**DATA SHOWN:**
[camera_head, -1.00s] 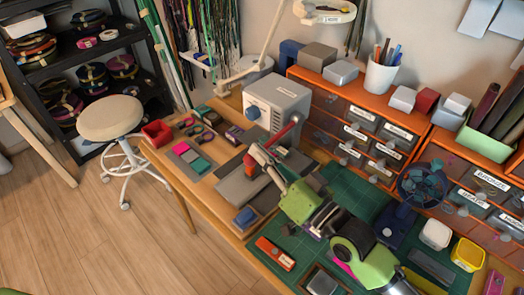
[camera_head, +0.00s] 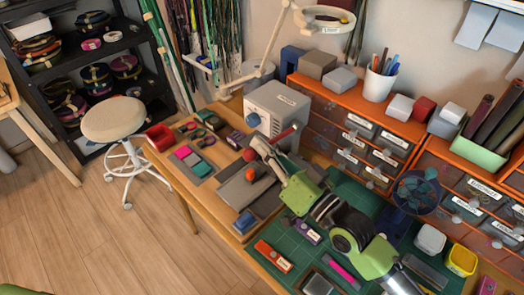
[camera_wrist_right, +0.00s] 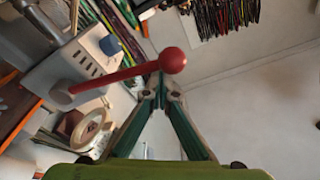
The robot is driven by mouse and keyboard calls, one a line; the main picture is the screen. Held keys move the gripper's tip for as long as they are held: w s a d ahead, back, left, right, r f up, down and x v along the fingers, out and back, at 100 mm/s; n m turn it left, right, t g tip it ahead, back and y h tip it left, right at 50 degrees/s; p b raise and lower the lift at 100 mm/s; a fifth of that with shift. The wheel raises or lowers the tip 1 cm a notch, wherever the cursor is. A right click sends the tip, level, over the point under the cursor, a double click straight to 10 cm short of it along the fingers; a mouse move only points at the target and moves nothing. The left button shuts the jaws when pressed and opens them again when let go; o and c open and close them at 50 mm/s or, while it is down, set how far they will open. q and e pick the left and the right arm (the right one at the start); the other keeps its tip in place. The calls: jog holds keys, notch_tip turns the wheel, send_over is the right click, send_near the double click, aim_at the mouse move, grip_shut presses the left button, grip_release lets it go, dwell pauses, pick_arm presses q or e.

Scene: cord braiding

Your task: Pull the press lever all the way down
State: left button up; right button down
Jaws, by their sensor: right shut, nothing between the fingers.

**WORK REQUIRED:**
Starting with the line that contains "Your task: Pull", print each line through the last one in the listing. Include both end lines and add nothing.

**ANSWER:**
Your task: Pull the press lever all the way down
State: left button up; right button down
Jaws, by their sensor: right shut, nothing between the fingers.

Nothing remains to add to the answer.